文化4年(1807)8月19日、死者730人超。
その事故に材を取ったくだらない噺です。

別題:多勢に無勢

【あらすじ】

下谷車坂町に住む露店古着商の太兵衛と、同居人の小間物屋、武兵衛。

兄弟同様のつきあいだが、そろって粗忽者。

今日は深川八幡の祭礼の日。

武兵衛はこのところ実入りがいいので、久しぶりに散財しようと、太兵衛夫婦に留守番を頼み、いそいそと出かけていく。

太兵衛が、自分のことは棚に上げて、おまえはそそっかしいから気をつけろと言っても、うわの空。

永代橋に来かかると大変な人込み。

押すな押すなで、身動きができずにいると、突然、胸にどんとぶつかってきた者がいる。

「いてっ、この野郎、気をつけろいっ」

胸をさすりながらふと懐に手を入れると、金がたんまり入った紙入れが、きれいにすられている。

追いかけようときょろきょろしても、後の祭り。

いまいましいが帰るほかなく、とぼとぼ引き返す途中、ぱったり会ったのが贔屓のだんな。

今度、両国米沢町に待合を開いたので、ぜひ寄ってほしいという。

だんなの家でしこたま酔っぱらい、すっかりご機嫌になったころ、表で何やら人の叫ぶ声。

女中を聞きにやると、たった今、永代橋が人の重みで落ち、たいそう人が溺れ死んで大騒ぎだという。

あのままスリにやられなかったらオレも今ごろはと、さすがに能天気な武兵衛も真っ青。

話変わって、こちらは太兵衛。

武兵衛が帰らないので心配していると、永代橋が落ちたという知らせ。

さてはと、翌朝探しに出ようとする矢先、番所から、武兵衛が橋から落ちて溺れ死んだので、死骸を引き取りにこいとのお達し。

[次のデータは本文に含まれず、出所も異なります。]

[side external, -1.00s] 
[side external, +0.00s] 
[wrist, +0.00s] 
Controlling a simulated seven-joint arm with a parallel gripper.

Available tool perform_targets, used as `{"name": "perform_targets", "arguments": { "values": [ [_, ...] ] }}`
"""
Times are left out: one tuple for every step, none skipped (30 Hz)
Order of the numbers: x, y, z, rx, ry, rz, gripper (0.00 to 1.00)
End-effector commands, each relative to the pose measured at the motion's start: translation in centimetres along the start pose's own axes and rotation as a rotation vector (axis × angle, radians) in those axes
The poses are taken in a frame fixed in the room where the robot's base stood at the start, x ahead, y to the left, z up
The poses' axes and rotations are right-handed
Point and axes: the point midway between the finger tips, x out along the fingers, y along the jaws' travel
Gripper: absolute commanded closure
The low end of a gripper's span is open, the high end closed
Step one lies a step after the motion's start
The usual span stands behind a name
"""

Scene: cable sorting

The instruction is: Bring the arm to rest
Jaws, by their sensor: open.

あわてて家を飛び出したとたんに、一杯機嫌の武兵衛とぱったり。

「言わねえこっちゃねえ。おめえは昨夜溺れ死んだんだから、今すぐ一緒に死骸を引き取りに行くんだ」
「こりゃ大変だ」

どっちもどっち。

連れ立って番所に乗り込んだから、話がトンチンカンになる。

武兵衛が死骸を見て、
「これはあたしじゃない」
と言い出したので、太兵衛はいらいらして、武兵衛の背中をポカリ。

もめていると役人が見かねて、これに見覚えがあるかと出したのが昨夜すられた紙入れ。

どうやらスリが身代わりに溺れたのを、武兵衛の書きつけから、お上で本人と勘違いしたらしい。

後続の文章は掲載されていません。